-- Direction --
Identify and reproduce every line holding the string "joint".

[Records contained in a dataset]
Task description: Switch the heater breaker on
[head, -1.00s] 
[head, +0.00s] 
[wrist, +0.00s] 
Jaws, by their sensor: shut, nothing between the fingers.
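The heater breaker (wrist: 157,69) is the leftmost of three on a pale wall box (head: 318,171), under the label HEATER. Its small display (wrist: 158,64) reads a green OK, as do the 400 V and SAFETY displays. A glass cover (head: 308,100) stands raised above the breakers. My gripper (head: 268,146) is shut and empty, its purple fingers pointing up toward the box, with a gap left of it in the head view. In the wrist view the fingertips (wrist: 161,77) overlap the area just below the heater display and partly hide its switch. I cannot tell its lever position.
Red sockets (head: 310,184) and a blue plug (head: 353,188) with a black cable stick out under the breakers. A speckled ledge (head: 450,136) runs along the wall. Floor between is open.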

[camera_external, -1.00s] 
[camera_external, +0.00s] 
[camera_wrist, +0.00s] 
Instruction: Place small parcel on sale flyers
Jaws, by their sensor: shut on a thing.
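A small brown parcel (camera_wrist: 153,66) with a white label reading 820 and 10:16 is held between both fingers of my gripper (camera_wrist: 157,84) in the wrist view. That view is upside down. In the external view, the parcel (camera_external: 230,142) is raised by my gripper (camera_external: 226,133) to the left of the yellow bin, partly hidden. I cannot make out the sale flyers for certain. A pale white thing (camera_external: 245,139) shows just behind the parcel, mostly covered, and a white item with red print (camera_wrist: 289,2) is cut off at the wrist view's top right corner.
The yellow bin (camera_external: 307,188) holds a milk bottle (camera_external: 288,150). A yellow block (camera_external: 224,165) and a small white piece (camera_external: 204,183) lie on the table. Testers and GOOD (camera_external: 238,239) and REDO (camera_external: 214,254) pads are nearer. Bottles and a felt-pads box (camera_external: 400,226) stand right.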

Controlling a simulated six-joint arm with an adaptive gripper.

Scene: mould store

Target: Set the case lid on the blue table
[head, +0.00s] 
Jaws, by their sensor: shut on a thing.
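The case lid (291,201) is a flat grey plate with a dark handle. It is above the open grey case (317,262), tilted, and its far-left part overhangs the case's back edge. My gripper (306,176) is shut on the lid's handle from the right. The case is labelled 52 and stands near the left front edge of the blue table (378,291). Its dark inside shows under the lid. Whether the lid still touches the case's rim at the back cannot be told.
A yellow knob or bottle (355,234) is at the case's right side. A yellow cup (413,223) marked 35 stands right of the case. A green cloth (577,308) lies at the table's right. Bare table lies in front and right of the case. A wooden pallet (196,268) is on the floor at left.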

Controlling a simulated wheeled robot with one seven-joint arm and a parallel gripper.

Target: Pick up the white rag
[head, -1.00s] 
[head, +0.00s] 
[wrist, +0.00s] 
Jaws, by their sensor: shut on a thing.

-- Answer in full --
Controlling a simulated six-joint arm with an adaptive gripper.
Controlling a simulated wheeled robot with one seven-joint arm and a parallel gripper.

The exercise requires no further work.